The Red Mass is a centuries-old tradition that asks for the guidance of the Holy Spirit for all members of the legal profession, regardless of religious affiliation; in the Diocese of Salt Lake City, members of the military also are included in the prayers. The name of the Mass comes from the red vestments worn by the ministers, which are symbolic of the tongues of fire of the Holy Spirit.
The first Red Mass that was recorded was celebrated in the Cathedral of Paris in 1245; from there the tradition spread to other countries. In the United States, the first Red Mass was celebrated in 1877 at Sts. Peter and Paul Church in Detroit, Mich.

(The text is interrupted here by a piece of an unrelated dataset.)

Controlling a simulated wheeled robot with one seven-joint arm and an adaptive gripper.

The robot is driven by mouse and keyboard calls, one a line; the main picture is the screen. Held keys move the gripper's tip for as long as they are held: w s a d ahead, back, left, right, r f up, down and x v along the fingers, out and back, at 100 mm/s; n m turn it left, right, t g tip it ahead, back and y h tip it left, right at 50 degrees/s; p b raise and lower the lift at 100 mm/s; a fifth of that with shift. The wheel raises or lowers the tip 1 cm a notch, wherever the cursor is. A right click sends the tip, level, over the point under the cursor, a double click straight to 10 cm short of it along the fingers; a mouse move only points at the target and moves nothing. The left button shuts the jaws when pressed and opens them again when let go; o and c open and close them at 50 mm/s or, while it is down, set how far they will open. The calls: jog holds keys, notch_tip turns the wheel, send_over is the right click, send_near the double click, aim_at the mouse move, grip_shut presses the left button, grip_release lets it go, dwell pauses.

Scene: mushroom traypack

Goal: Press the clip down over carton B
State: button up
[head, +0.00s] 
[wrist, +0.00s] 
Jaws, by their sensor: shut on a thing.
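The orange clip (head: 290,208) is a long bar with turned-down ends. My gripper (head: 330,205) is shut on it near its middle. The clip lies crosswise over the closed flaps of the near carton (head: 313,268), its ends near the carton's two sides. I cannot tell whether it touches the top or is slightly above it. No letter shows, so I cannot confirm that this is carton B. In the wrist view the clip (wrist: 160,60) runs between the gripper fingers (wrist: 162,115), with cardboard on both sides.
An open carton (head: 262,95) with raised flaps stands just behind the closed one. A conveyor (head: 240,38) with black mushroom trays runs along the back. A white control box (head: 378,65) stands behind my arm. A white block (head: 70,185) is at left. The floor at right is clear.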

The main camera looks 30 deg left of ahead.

As he began his homily, Bishop Solis welcomed the “judges, lawyers, law professors and students, peace officers and other civic officials” to the cathedral. “We dedicate this day to pray for you and with you to invoke God to send us the Holy Spirit so that you may be blessed with his manifold gifts in carrying out the sacred responsibilities of your office,” he said.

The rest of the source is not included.